**Task details:**
Show all lines from the data that include the word "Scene".

**Material provided:**
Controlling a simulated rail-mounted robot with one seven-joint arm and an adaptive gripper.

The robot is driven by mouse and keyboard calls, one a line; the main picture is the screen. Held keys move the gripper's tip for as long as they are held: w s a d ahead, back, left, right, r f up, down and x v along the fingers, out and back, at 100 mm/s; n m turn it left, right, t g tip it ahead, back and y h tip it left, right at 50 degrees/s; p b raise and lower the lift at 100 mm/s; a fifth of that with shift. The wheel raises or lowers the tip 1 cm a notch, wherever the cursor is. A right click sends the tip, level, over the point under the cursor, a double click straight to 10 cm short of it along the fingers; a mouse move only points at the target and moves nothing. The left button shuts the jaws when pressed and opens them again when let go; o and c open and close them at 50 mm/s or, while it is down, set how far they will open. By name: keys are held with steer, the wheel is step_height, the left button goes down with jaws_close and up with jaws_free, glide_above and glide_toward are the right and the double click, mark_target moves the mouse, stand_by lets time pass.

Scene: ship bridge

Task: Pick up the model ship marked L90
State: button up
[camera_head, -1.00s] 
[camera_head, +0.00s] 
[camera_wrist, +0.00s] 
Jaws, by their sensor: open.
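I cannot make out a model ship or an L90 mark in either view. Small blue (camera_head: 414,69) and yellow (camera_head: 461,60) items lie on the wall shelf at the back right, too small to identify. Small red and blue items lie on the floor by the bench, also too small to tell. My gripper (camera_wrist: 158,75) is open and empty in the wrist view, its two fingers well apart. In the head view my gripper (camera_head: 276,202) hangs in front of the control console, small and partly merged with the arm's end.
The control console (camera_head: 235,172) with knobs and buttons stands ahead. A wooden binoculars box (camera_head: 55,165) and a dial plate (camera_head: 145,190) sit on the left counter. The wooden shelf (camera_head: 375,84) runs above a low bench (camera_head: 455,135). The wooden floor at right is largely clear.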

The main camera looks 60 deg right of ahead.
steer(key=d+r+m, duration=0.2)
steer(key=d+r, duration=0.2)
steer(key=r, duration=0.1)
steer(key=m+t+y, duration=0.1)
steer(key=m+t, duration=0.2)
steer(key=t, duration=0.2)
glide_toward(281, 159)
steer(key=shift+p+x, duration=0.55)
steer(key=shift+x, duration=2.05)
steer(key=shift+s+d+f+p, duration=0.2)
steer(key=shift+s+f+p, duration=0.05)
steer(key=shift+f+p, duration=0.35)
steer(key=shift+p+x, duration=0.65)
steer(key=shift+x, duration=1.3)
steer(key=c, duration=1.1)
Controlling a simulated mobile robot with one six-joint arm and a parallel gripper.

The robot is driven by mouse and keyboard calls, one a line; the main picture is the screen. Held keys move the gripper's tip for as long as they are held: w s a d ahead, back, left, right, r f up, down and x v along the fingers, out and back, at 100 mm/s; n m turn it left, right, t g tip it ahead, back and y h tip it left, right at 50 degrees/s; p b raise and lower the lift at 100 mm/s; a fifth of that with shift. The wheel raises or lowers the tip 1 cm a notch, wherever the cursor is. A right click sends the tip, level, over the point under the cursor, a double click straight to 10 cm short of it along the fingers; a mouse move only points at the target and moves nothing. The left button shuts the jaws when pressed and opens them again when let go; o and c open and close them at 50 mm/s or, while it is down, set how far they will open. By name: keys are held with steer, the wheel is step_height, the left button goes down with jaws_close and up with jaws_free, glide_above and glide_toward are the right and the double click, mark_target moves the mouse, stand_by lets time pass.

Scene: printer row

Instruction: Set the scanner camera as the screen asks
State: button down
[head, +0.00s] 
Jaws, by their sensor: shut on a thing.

**Solution:**
Scene: ship bridge
Scene: printer row

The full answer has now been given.